━━━━━ Supplied material

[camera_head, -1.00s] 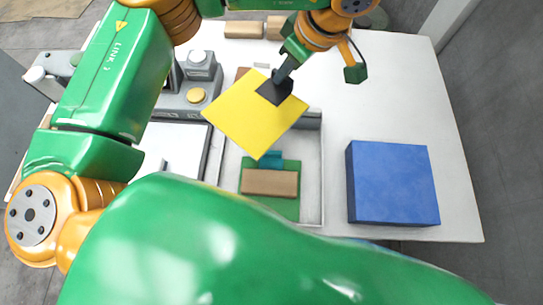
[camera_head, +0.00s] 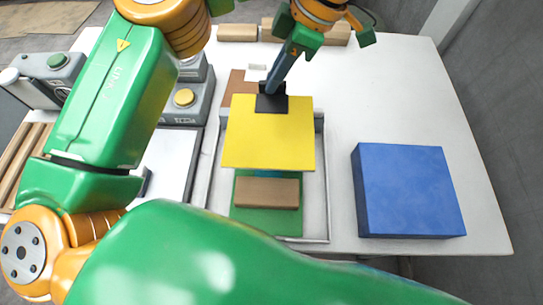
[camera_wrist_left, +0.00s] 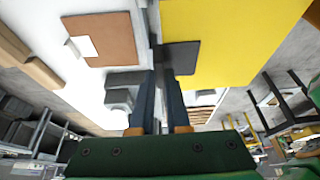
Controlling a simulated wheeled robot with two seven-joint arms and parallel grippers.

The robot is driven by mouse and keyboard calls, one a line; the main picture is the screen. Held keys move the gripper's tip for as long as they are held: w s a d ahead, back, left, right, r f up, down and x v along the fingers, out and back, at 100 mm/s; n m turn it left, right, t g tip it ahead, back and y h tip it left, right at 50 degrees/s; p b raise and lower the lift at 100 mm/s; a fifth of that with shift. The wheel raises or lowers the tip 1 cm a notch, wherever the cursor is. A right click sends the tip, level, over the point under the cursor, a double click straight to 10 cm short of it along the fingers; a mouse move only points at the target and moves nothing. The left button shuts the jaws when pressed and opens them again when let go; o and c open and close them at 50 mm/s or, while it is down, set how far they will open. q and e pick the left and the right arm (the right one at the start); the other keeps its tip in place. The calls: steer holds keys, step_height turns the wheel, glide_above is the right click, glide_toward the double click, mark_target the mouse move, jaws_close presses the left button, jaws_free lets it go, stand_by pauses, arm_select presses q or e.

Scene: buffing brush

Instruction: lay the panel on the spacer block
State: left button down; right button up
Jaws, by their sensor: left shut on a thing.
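The panel (camera_head: 268,140) is a flat yellow square with a dark tab on its far edge. My left gripper (camera_head: 272,88) is shut on that tab and holds the panel over the tray, apart from the blue block. The panel (camera_wrist_left: 225,45) also fills the upper right of the left wrist view, its dark tab between the fingertips (camera_wrist_left: 160,73). The thick blue block (camera_head: 411,190), which looks like the spacer block, stands on the table to the right, its top bare. My right gripper is not in view.
Below the panel, a shallow tray (camera_head: 315,238) holds a green plate (camera_head: 268,222) with a wooden block (camera_head: 268,193) on it. A grey device with a yellow button (camera_head: 184,97) stands to the left. Wooden blocks (camera_head: 237,32) lie at the back. The table between tray and blue block is clear.

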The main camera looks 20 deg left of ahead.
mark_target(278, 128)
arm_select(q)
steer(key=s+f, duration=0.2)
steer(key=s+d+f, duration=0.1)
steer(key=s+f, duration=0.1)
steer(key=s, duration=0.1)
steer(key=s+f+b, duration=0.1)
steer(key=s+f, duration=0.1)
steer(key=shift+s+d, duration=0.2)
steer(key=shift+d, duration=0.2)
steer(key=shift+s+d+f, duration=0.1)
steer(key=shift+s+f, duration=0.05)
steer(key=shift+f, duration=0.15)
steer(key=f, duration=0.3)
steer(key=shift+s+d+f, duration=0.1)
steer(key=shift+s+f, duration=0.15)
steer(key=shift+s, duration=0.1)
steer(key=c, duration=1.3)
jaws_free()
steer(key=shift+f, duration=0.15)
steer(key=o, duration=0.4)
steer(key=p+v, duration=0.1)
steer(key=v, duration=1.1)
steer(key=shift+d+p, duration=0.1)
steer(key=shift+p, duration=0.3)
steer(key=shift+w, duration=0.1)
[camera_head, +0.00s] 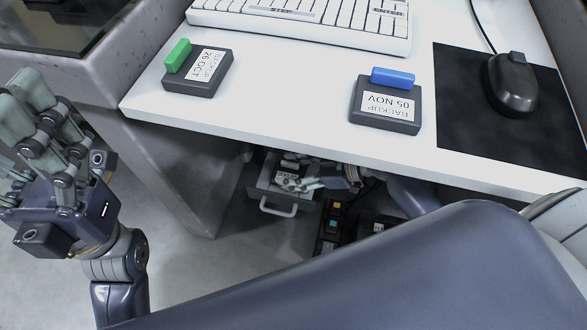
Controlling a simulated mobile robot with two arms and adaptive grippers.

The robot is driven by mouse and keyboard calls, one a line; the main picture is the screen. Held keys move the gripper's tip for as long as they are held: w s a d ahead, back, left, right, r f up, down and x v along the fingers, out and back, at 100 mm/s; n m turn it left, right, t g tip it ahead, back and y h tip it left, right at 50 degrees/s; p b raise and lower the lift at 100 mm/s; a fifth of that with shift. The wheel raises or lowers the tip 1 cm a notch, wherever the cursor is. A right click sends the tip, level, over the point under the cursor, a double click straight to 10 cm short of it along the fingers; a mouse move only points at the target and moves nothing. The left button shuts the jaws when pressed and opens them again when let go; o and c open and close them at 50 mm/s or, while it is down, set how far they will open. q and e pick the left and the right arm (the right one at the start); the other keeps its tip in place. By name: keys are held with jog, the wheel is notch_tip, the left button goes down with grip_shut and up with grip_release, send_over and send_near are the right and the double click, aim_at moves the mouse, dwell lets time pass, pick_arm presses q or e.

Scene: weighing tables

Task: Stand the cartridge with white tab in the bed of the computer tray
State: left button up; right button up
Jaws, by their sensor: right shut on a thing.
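A grey tray (262,188) with a pale handle (279,209) stands open under the desk, at the picture's middle. A small dark cartridge (289,163) with pale parts shows at the tray's opening. I cannot make out its tab clearly or tell whether it touches the bed. My right gripper (297,182) reaches in under the desk from the right and is shut on this cartridge. The desk edge and my own body hide most of that arm. My left gripper (18,125) is at the far left, open and empty, its fingers pointing up, away from the tray.
On the white desk (290,105) lie a green-tabbed cartridge (199,74), a blue-tabbed cartridge (386,106), a keyboard (300,28) and a mouse (511,82) on a black mat (462,125). A dark strip with coloured lights (331,222) is below. The desk overhangs the tray.

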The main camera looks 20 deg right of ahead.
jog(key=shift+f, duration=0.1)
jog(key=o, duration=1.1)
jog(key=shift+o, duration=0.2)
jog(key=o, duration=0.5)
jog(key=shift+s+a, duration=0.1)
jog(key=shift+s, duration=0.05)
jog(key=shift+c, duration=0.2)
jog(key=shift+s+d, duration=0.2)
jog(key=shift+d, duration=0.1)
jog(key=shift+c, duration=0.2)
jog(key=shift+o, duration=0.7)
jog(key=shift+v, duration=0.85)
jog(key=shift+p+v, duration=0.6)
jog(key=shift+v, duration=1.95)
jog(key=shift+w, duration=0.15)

━━━━━━━━━━

What you should do
Make an exact copy of the whole listing, but don't bring over any pictures.

Solution to this problem
[camera_head, -1.00s] 
[camera_head, +0.00s] 
[camera_wrist_left, +0.00s] 
Controlling a simulated wheeled robot with two seven-joint arms and parallel grippers.

The robot is driven by mouse and keyboard calls, one a line; the main picture is the screen. Held keys move the gripper's tip for as long as they are held: w s a d ahead, back, left, right, r f up, down and x v along the fingers, out and back, at 100 mm/s; n m turn it left, right, t g tip it ahead, back and y h tip it left, right at 50 degrees/s; p b raise and lower the lift at 100 mm/s; a fifth of that with shift. The wheel raises or lowers the tip 1 cm a notch, wherever the cursor is. A right click sends the tip, level, over the point under the cursor, a double click straight to 10 cm short of it along the fingers; a mouse move only points at the target and moves nothing. The left button shuts the jaws when pressed and opens them again when let go; o and c open and close them at 50 mm/s or, while it is down, set how far they will open. q and e pick the left and the right arm (the right one at the start); the other keeps its tip in place. The calls: steer holds keys, step_height turns the wheel, glide_above is the right click, glide_toward the double click, mark_target the mouse move, jaws_close presses the left button, jaws_free lets it go, stand_by pauses, arm_select presses q or e.

Scene: buffing brush

Instruction: lay the panel on the spacer block
State: left button down; right button up
Jaws, by their sensor: left shut on a thing.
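The panel (camera_head: 268,140) is a flat yellow square with a dark tab on its far edge. My left gripper (camera_head: 272,88) is shut on that tab and holds the panel over the tray, apart from the blue block. The panel (camera_wrist_left: 225,45) also fills the upper right of the left wrist view, its dark tab between the fingertips (camera_wrist_left: 160,73). The thick blue block (camera_head: 411,190), which looks like the spacer block, stands on the table to the right, its top bare. My right gripper is not in view.
Below the panel, a shallow tray (camera_head: 315,238) holds a green plate (camera_head: 268,222) with a wooden block (camera_head: 268,193) on it. A grey device with a yellow button (camera_head: 184,97) stands to the left. Wooden blocks (camera_head: 237,32) lie at the back. The table between tray and blue block is clear.

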The main camera looks 20 deg left of ahead.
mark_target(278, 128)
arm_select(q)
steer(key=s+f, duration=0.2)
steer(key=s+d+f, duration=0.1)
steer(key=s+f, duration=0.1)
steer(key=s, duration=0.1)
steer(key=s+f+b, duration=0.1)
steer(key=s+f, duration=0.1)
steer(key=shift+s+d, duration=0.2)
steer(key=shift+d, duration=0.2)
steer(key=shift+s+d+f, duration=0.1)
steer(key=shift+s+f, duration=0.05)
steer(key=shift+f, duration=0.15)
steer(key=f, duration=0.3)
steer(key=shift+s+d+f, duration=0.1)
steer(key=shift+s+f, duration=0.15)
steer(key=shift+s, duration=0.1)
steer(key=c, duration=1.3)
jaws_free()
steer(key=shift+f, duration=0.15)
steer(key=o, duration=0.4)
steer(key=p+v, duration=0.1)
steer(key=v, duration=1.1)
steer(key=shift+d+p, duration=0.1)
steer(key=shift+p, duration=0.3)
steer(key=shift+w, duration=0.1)
[camera_head, +0.00s] 
Controlling a simulated mobile robot with two arms and adaptive grippers.

The robot is driven by mouse and keyboard calls, one a line; the main picture is the screen. Held keys move the gripper's tip for as long as they are held: w s a d ahead, back, left, right, r f up, down and x v along the fingers, out and back, at 100 mm/s; n m turn it left, right, t g tip it ahead, back and y h tip it left, right at 50 degrees/s; p b raise and lower the lift at 100 mm/s; a fifth of that with shift. The wheel raises or lowers the tip 1 cm a notch, wherever the cursor is. A right click sends the tip, level, over the point under the cursor, a double click straight to 10 cm short of it along the fingers; a mouse move only points at the target and moves nothing. The left button shuts the jaws when pressed and opens them again when let go; o and c open and close them at 50 mm/s or, while it is down, set how far they will open. q and e pick the left and the right arm (the right one at the start); the other keeps its tip in place. By name: keys are held with jog, the wheel is notch_tip, the left button goes down with grip_shut and up with grip_release, send_over and send_near are the right and the double click, aim_at moves the mouse, dwell lets time pass, pick_arm presses q or e.

Scene: weighing tables

Task: Stand the cartridge with white tab in the bed of the computer tray
State: left button up; right button up
Jaws, by their sensor: right shut on a thing.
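A grey tray (262,188) with a pale handle (279,209) stands open under the desk, at the picture's middle. A small dark cartridge (289,163) with pale parts shows at the tray's opening. I cannot make out its tab clearly or tell whether it touches the bed. My right gripper (297,182) reaches in under the desk from the right and is shut on this cartridge. The desk edge and my own body hide most of that arm. My left gripper (18,125) is at the far left, open and empty, its fingers pointing up, away from the tray.
On the white desk (290,105) lie a green-tabbed cartridge (199,74), a blue-tabbed cartridge (386,106), a keyboard (300,28) and a mouse (511,82) on a black mat (462,125). A dark strip with coloured lights (331,222) is below. The desk overhangs the tray.

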The main camera looks 20 deg right of ahead.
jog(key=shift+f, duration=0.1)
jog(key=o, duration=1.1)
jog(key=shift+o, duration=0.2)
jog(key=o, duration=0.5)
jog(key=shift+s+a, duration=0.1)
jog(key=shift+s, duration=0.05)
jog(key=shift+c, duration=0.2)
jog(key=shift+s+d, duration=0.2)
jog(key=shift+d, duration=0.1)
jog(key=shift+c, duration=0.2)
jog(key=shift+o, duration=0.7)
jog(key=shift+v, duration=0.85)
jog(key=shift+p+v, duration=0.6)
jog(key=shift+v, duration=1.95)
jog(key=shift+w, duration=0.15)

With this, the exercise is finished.